Отрывок из фильма «Я был дома, но...» (2019) на немецком с английскими субтитрами

Фильм начинается с психоделических картин из жизни животных. Пес гонится за кроликом, затем, поймав, его пожирает; происходит трапеза в странном пустом доме, куда входит еще один гость — осел. Он бесстрастно смотрит на хищника, потом в окно. Этими же персонажами картина завершится. В промежутке Шанелек воспроизводит взгляд животного на человеческую жизнь со всеми ее немотивированными эмоциями и необъяснимыми странностями.

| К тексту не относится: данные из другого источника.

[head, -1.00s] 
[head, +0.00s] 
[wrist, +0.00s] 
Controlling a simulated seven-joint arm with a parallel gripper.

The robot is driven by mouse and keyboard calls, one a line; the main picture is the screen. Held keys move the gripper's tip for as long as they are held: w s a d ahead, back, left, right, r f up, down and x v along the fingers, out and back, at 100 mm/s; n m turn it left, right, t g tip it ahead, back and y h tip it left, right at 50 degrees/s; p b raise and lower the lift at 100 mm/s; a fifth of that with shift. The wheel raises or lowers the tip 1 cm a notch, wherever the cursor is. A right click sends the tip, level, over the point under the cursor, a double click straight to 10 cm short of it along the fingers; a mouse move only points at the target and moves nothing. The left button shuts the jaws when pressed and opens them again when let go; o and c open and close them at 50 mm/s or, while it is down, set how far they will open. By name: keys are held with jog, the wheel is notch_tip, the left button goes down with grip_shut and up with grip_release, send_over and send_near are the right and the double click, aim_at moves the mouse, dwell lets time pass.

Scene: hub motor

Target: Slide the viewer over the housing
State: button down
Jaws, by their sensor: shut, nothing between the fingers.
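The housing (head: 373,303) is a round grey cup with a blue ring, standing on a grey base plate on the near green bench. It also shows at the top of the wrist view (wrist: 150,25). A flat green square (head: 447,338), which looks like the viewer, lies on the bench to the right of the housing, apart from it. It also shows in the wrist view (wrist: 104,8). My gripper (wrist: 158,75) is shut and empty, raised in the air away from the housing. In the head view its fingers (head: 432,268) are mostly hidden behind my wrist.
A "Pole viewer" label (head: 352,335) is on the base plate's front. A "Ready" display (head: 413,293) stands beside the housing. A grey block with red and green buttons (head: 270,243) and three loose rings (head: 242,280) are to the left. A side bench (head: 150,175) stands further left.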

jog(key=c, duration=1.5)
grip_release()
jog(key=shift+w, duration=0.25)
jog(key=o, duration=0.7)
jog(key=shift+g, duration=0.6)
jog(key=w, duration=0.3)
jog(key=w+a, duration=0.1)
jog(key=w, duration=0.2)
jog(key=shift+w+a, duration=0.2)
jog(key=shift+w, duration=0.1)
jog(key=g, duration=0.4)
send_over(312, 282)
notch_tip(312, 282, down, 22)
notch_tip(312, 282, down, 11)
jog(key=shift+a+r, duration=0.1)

Название «Я был дома, но» напоминает о заголовках картин Ясудзиро Одзу («Родиться-то я родился…», «Университет-то я окончил…»), будничную интонацию которых на свой лад имитирует — или пародирует — Шанелек. Есть у него и конкретное сюжетное объяснение. 13-летний мальчик по имени Филипп внезапно исчез из дома, а потом так же неожиданно и без объяснений пришел обратно: это возвращение и служит завязкой. Такое впечатление, что подросток сам не заметил, как ушел, и толком не понял, почему это сделал. Его мать и младшая сестра, учителя, полицейские извелись в догадках. Но этот фильм — не из тех, которые дают легкие ответы. Автор не ставит задачи создать правдоподобный убедительный мир, несколькими штрихами намекнув на бэкграунд персонажей. Напротив, здешнее время/пространство показано как данность, в которой ничего не нужно (и невозможно) объяснять. Только наблюдать и делать самостоятельные выводы.

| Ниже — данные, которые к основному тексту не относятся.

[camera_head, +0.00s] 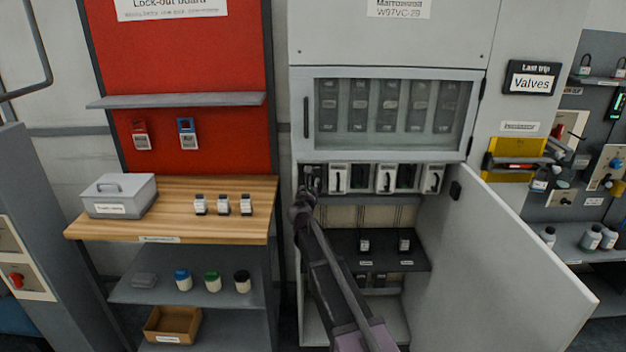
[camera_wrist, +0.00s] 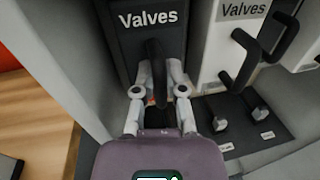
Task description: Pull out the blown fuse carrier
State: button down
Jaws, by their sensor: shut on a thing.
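My gripper (camera_wrist: 159,82) is at the far left of a row of fuse carriers in the cabinet. In the wrist view its two fingers are on either side of the black upright handle of a dark carrier (camera_wrist: 135,45) labelled "Valves", shut on that handle. In the head view the dark carrier (camera_head: 316,172) is partly hidden by my gripper (camera_head: 307,187). A white carrier (camera_wrist: 205,70), also labelled "Valves" and with a black handle, stands just to its right. A sign (camera_head: 532,80) on the wall at right reads "Last trip Valves".
The cabinet door (camera_head: 515,255) stands open at right. A glazed panel (camera_head: 390,108) is above the row. A dark shelf (camera_head: 385,248) below holds small items. A wooden bench (camera_head: 175,220) with a grey box (camera_head: 120,197) is at left.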

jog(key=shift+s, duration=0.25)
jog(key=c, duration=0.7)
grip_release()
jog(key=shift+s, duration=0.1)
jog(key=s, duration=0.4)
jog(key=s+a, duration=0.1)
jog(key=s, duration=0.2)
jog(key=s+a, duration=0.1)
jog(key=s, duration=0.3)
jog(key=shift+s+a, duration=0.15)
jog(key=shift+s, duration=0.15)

Само по себе наблюдение может оказаться делом увлекательным. У картины потрясающая цветовая, вернее, световая палитра: ненавязчивый полумрак придает самым житейским событиям легкий налет мистики или сюрреализма. Ничего не значащие сценки — домашний завтрак, прогулка с собакой, покупка нового велосипеда — вдруг обретают добавочный, хоть и смутный, смысл. Тревога нарастает — но Шанелек, как выясняется, хочет не возгонять ее, а, наоборот, исцелить от городской неврастении персонажей и зрителей. Сновидческая кульминация на лоне природы, подальше от Берлина, служит тому доказательством. Возможно, мальчик привел мать и сестру в то самое секретное место, где прятался прежде.

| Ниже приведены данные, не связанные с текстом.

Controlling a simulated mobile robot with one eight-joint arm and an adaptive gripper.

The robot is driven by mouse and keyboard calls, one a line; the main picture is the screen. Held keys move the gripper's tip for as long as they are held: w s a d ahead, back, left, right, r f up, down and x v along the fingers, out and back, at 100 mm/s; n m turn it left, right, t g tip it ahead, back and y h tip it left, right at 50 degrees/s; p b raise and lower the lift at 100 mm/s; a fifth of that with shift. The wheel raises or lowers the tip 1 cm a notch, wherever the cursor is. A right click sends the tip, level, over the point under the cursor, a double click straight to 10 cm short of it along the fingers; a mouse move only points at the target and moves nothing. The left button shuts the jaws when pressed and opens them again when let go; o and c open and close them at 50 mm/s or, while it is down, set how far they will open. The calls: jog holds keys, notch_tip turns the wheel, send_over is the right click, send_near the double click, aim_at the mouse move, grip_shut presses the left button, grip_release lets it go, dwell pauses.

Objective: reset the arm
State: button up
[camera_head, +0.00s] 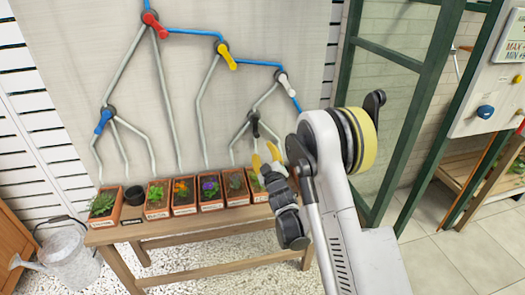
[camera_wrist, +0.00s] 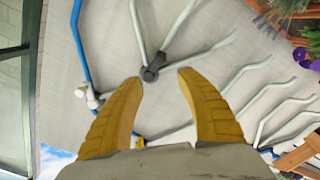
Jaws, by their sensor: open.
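My gripper (camera_head: 266,158) is at the end of my arm, in front of the right part of the pipe panel (camera_head: 185,85). In the wrist view, its two yellow fingers (camera_wrist: 160,78) are spread apart with nothing held between them. A black valve (camera_wrist: 152,73) shows beyond the gap between the fingertips, apparently apart from them. The gripper partly hides the rightmost planter (camera_head: 256,184).
A row of planters (camera_head: 183,197) stands on a wooden bench (camera_head: 180,238) below the pipes. Red (camera_head: 152,20), yellow (camera_head: 227,58), white (camera_head: 285,85) and blue (camera_head: 104,120) valves are on the panel. A green frame (camera_head: 415,105) stands right; a watering can (camera_head: 70,255) is lower left.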

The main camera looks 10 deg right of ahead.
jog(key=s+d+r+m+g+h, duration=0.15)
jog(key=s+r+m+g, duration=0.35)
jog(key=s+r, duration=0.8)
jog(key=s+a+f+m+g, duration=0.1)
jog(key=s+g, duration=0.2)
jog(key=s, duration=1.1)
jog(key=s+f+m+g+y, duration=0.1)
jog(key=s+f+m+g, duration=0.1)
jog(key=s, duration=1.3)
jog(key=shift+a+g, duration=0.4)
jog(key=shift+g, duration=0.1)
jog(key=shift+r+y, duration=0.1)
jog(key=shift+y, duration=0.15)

«Я был дома, но...» (2019) © Nachmittagfilm

У картины есть несколько пластов. Самый очевидный, чуть напрягшись, можно прочесть как психологическую драму. «Я был дома, но» — хроника жизни женщины (замечательная театральная актриса Марен Эггерт), которая два года назад потеряла мужа и теперь осталась наедине с детьми, все чаще видя в них незнакомцев. Исчезновение сына из дома становится поворотным моментом: она понимает, что в его мире существуют запретные зоны, куда ей вход заказан. Подобную травму переживал каждый родитель тинейджера. Изящным контрапунктом служит параллельный сюжет, никак прямо не связанный с этим: молодая и любящая пара (Лилит Стангенберг и молодая звезда немецкого кино Франц Роговски) эмоционально спорит о том, заводить ли им ребенка. Мужчина хочет детей, женщина нет. Учитывая линию с пропадавшим мальчиком, вопрос кажется не бытовым, а экзистенциальным.

Другой пласт касается этих самых секретных зон. Повседневное пространство большого города, показанное без каких-либо чувств, с показным равнодушием (взгляд осла!), будто испещрено разрывами — своеобразными черными дырами, провалами, в которые выпадают персонажи. У каждого из них есть таинственная способность отключаться от реальности, и она будто передается зрителю. Просмотр этого неторопливого, но всегда непредсказуемого и поэтому ни в одну секунду не скучного фильма, напоминает сеанс гипноза.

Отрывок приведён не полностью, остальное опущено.